◆ **ENTRIES SHOWN**
* * * * * * * * *
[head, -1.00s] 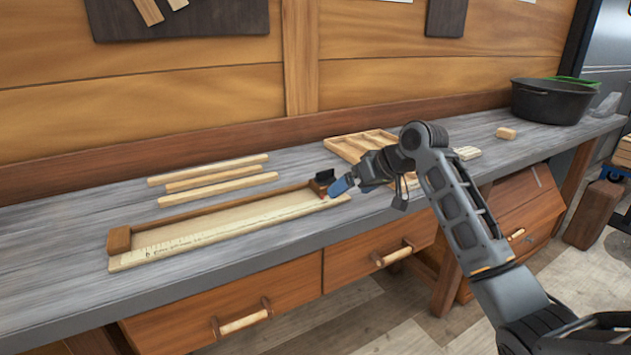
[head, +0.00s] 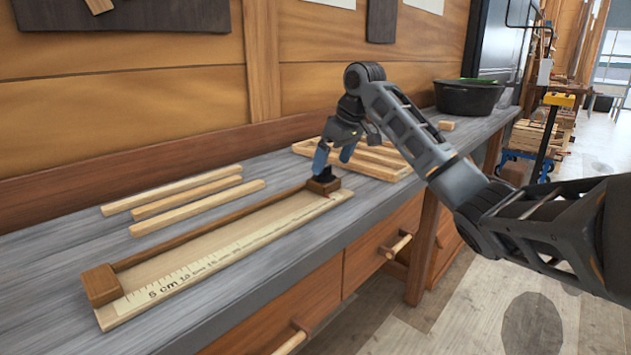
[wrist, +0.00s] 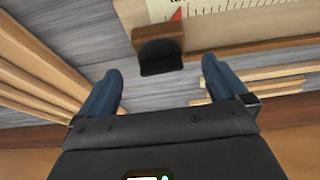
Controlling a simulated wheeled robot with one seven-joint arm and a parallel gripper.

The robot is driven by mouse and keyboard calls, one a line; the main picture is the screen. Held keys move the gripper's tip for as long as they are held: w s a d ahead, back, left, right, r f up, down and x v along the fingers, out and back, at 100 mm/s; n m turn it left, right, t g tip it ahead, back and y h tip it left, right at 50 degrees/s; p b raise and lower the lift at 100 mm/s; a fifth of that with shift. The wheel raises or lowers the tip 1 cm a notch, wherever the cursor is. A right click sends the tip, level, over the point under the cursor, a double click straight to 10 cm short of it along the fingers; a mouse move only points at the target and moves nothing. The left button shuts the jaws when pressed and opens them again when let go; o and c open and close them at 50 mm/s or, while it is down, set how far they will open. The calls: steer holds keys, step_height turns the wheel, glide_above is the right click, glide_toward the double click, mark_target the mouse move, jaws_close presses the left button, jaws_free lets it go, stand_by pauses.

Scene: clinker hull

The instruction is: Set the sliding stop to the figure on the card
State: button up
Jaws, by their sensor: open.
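The sliding stop (head: 323,187) is a brown wooden block with a black tab, at the right end of a pale measuring board (head: 215,270) marked in cm. In the wrist view the stop (wrist: 158,36) is just beyond my fingertips, with a red pointer (wrist: 177,15) at the scale beside it. My gripper (head: 334,156) is open and empty, its blue fingers above and around the black tab without visibly touching it. The gripper also shows in the wrist view (wrist: 160,82). No figure on a card is readable; pale sheets (head: 425,4) on the wall are cut off.
A fixed brown end block (head: 101,285) sits at the board's left end. Several loose wooden strips (head: 185,200) lie behind the board. A divided wooden tray (head: 385,160) is right behind my gripper. A black tub (head: 468,97) stands at the bench's far end.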

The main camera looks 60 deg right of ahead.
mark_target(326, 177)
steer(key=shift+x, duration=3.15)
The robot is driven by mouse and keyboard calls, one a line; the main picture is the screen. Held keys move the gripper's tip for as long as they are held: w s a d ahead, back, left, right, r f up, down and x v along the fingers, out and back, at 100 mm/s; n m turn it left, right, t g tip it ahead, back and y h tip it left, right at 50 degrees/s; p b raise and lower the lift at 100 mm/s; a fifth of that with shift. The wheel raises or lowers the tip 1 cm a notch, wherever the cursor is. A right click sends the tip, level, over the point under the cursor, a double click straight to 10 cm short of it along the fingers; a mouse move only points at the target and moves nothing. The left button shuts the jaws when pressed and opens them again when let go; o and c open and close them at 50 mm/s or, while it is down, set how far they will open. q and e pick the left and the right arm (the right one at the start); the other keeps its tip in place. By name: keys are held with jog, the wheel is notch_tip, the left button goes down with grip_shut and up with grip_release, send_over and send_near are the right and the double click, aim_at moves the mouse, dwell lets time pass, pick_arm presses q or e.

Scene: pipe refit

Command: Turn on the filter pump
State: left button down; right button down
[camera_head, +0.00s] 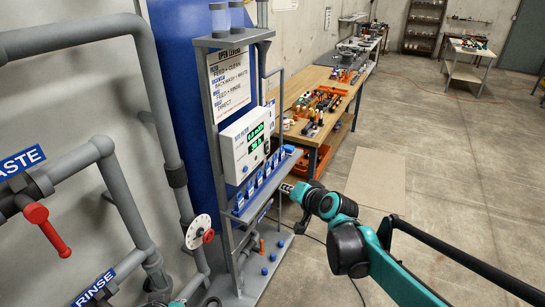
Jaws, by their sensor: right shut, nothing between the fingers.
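A white control box (236,158) with a lit green display hangs on a grey stand left of the middle. A row of small blue labelled parts (250,187) lines the shelf below it. I cannot read which part belongs to the filter pump.
Grey pipes (165,110) fill the left, with a red-handled valve (46,230) and a white round dial (199,231). A sign (229,82) hangs above the box. A wooden workbench (300,92) with tools stands behind. The floor at right is mostly open.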

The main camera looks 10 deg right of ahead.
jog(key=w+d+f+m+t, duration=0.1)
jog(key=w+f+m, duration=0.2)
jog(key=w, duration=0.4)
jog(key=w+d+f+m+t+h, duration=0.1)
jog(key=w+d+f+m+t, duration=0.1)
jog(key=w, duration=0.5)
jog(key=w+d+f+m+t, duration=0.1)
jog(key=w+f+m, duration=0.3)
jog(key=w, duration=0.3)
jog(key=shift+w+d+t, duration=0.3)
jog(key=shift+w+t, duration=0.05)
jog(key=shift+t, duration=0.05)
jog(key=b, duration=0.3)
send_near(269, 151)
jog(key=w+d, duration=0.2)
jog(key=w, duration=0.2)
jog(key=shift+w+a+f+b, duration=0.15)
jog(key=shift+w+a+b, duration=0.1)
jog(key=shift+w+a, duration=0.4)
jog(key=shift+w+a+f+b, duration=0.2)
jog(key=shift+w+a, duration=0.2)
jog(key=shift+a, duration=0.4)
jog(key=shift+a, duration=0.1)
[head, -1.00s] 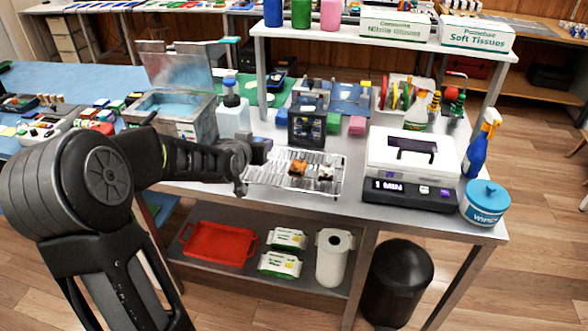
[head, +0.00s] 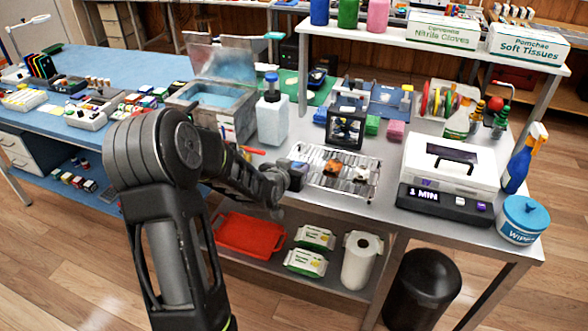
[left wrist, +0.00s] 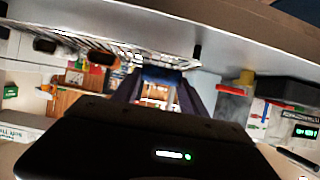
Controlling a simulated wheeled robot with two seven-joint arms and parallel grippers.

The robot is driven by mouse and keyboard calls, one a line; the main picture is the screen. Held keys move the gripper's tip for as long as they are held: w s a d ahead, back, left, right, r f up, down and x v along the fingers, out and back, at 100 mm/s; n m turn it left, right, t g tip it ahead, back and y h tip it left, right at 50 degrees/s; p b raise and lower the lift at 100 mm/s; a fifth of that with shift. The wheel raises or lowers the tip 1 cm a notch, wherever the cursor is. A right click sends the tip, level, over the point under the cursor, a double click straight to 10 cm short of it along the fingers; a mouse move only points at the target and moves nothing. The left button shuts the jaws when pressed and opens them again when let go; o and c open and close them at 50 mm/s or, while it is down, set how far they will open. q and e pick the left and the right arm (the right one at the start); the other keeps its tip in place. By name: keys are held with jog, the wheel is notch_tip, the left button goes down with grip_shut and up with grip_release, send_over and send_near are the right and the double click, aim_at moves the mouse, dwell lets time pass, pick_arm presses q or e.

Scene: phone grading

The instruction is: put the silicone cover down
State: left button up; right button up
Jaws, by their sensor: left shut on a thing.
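My left gripper (head: 294,176) is at the left end of the wire rack (head: 352,194), near the bench's front edge. In the left wrist view, my left gripper (left wrist: 158,92) is shut on a dark blue piece (left wrist: 163,75), seemingly the silicone cover. The fingers and the dim picture hide most of its shape. In the head view the held piece is small and dark, and I cannot tell whether it touches the bench or rack. An orange-brown piece (head: 332,166) and a pale piece with dark marks (head: 361,174) lie on the rack. My right gripper is out of view.
A small black-framed device (head: 346,125) stands behind the rack. A white bottle (head: 272,118) and an open metal basin (head: 245,124) stand at left. A white machine with a dark display base (head: 448,203) stands at right. A red tray (head: 252,235) is on the lower shelf.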

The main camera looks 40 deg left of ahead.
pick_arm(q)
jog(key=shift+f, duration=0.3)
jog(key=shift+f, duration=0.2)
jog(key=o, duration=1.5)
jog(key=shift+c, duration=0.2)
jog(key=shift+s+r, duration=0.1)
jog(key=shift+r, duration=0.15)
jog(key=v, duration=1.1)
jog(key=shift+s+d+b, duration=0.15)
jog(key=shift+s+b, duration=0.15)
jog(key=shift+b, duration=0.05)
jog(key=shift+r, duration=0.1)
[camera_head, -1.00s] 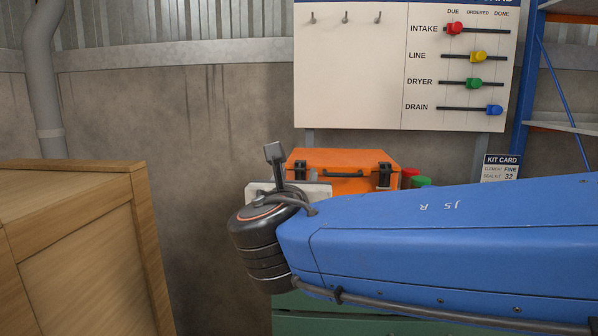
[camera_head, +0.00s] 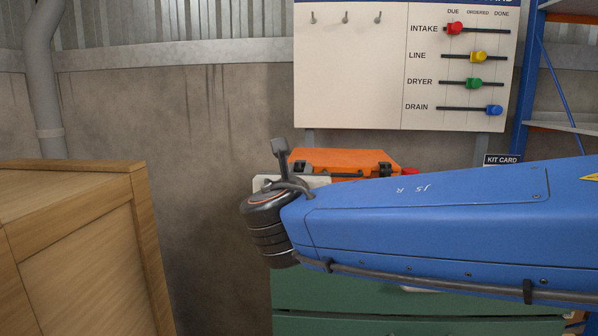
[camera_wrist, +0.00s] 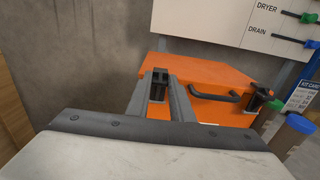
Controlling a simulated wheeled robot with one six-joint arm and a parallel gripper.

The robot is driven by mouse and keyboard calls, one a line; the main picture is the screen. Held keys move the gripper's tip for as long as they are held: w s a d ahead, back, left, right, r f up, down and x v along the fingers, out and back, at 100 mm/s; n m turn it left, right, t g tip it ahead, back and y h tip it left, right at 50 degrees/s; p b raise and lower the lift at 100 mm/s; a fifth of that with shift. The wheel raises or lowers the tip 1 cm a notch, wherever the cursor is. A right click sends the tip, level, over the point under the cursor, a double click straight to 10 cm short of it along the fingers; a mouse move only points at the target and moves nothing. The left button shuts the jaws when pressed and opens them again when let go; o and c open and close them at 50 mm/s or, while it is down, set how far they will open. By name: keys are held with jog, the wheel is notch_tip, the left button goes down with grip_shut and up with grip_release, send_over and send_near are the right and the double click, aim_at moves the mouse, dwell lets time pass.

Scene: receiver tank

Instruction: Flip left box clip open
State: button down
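The orange box (camera_head: 345,158) stands behind my arm in the head view, its lower front hidden by the arm. In the wrist view the box (camera_wrist: 215,76) shows its lid top, front and black handle (camera_wrist: 216,96). The black left clip (camera_wrist: 158,86) shows between the two grey fingers of my gripper (camera_wrist: 158,84). The fingers are apart on either side of the clip; I cannot tell whether they touch it. The clip looks upright against the box front. In the head view my wrist covers the left clip and the fingers.
The right clip (camera_wrist: 259,97) is to the right of the handle. Jars with a blue cap (camera_wrist: 300,123) and a green cap (camera_wrist: 275,105) stand right of the box. A green cabinet (camera_head: 340,292) is below. A wooden crate (camera_head: 85,250) stands at the left, a wall board (camera_head: 350,75) behind.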

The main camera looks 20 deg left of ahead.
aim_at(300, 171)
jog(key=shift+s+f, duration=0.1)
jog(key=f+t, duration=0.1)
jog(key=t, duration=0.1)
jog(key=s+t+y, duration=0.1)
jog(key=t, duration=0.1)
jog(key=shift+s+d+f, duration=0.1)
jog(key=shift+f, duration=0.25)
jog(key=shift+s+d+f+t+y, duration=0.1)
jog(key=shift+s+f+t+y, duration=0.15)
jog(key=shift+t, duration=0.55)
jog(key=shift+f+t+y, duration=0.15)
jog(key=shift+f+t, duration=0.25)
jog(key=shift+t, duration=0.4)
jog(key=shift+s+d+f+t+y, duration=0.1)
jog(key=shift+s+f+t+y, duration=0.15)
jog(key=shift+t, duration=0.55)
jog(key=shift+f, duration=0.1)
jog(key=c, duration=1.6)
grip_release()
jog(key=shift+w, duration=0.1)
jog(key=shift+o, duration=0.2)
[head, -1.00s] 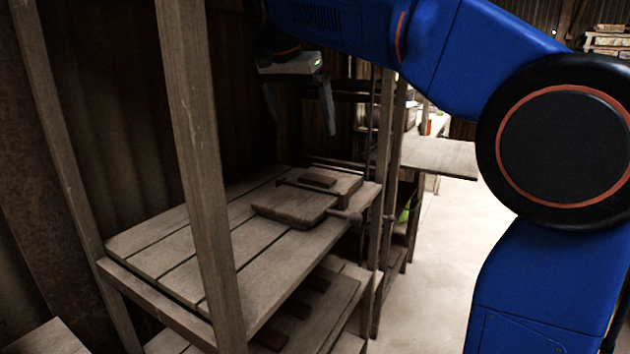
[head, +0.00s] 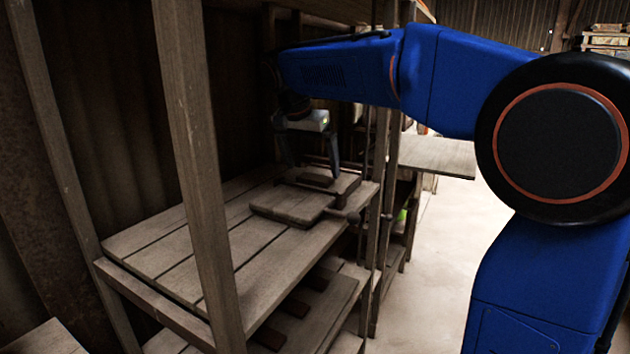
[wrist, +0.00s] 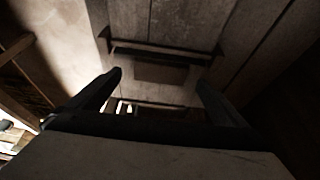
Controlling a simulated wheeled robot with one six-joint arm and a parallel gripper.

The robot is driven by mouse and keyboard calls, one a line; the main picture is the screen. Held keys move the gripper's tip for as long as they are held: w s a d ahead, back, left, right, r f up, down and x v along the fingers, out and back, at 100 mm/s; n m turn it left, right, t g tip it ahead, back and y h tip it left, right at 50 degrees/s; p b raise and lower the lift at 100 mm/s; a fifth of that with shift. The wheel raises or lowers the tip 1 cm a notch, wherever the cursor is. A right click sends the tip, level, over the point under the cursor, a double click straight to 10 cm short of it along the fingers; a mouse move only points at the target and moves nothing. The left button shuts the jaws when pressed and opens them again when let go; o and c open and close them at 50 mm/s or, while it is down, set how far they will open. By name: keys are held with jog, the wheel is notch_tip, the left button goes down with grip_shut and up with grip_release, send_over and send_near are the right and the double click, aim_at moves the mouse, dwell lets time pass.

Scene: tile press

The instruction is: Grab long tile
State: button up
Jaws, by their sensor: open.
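The long tile (head: 316,181) is a dark brown bar lying in the wooden press (head: 292,207) on the upper shelf, towards its far right end. My gripper (head: 313,172) points down with its fingers open, close above the tile and roughly at its two ends. I cannot tell whether the fingers touch it. In the wrist view my gripper (wrist: 158,80) is open, and a dark brownish rectangle that looks like the tile (wrist: 160,73) shows dimly between and beyond the fingertips.
A wooden post (head: 198,170) stands in front of the shelf (head: 165,245). The press handle (head: 348,215) sticks out at the right. Several dark tiles (head: 297,326) lie on the lower shelf. A wooden board (head: 437,157) juts out at the right, and the floor there is clear.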

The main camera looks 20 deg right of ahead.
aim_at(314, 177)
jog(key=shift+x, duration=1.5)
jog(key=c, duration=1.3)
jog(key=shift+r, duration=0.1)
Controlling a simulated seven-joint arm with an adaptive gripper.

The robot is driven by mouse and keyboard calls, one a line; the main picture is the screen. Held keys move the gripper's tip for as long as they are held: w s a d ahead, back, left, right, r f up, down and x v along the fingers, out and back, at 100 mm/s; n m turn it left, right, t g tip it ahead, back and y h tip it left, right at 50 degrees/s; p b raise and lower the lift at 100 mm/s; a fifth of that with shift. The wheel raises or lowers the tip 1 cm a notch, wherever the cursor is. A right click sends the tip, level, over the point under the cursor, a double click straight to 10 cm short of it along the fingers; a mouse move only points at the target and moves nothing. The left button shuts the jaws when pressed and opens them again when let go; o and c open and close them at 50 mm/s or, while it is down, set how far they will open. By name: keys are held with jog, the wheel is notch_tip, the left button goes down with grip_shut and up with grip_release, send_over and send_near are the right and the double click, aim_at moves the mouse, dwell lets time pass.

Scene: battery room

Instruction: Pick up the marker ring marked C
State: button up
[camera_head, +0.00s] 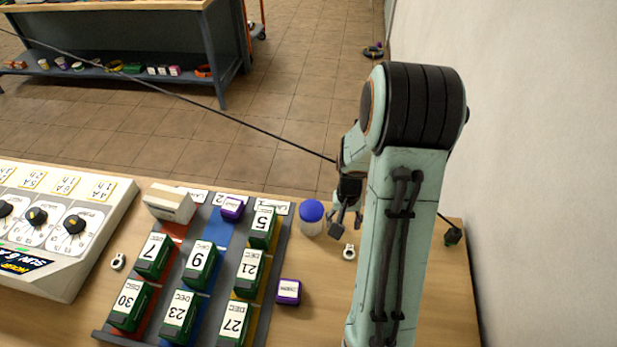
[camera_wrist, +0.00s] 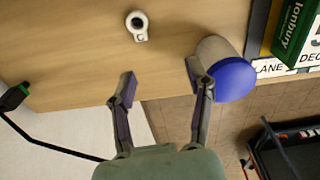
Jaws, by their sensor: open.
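A small white marker ring (camera_head: 349,252) lies on the wooden table just right of the jar. My gripper (camera_head: 345,222) is open and empty, above the table beside the jar. In the wrist view its two fingers (camera_wrist: 161,82) stand apart, with nothing between them.
A jar with a blue lid (camera_head: 311,217) stands close beside my gripper. The rack (camera_head: 101,336) of green numbered batteries stands left of it. A purple box (camera_head: 289,291) lies right of the rack. The wall rises at the right; bare table (camera_head: 325,300) lies in front of the near ring.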

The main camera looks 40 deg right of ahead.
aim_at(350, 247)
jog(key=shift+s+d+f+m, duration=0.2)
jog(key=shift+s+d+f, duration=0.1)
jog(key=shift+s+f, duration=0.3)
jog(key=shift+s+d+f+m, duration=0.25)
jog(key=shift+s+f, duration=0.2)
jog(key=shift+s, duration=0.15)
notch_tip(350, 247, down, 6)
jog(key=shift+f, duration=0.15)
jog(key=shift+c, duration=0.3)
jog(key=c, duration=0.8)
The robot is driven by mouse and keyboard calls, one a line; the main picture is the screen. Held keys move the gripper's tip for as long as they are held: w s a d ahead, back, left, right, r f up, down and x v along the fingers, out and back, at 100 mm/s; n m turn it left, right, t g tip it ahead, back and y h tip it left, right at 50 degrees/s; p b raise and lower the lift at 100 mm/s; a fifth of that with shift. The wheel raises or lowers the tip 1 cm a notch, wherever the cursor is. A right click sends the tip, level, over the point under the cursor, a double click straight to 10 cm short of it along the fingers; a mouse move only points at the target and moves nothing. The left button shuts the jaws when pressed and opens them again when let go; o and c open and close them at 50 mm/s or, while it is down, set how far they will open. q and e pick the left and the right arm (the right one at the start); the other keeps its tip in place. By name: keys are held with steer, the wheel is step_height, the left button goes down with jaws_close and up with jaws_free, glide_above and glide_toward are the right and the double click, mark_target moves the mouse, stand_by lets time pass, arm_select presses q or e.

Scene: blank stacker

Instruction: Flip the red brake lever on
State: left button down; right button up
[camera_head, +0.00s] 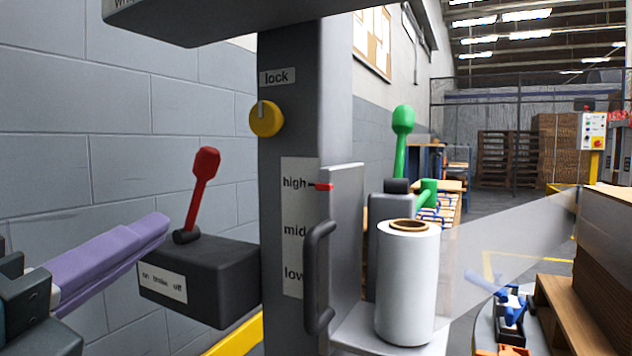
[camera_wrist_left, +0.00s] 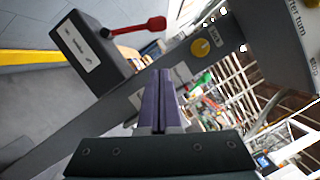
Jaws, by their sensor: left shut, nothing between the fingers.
* * * * * * * * *
◆ **THE PROBLEM**
Write out an exact reproduction of the lines from the line that holds "[camera_wrist_left, +0.00s]" to the bottom of the listing above, both ends included. Exclude pictures.

◆ **SOLUTION TO THIS PROBLEM**
[camera_wrist_left, +0.00s] 
Jaws, by their sensor: left shut, nothing between the fingers.

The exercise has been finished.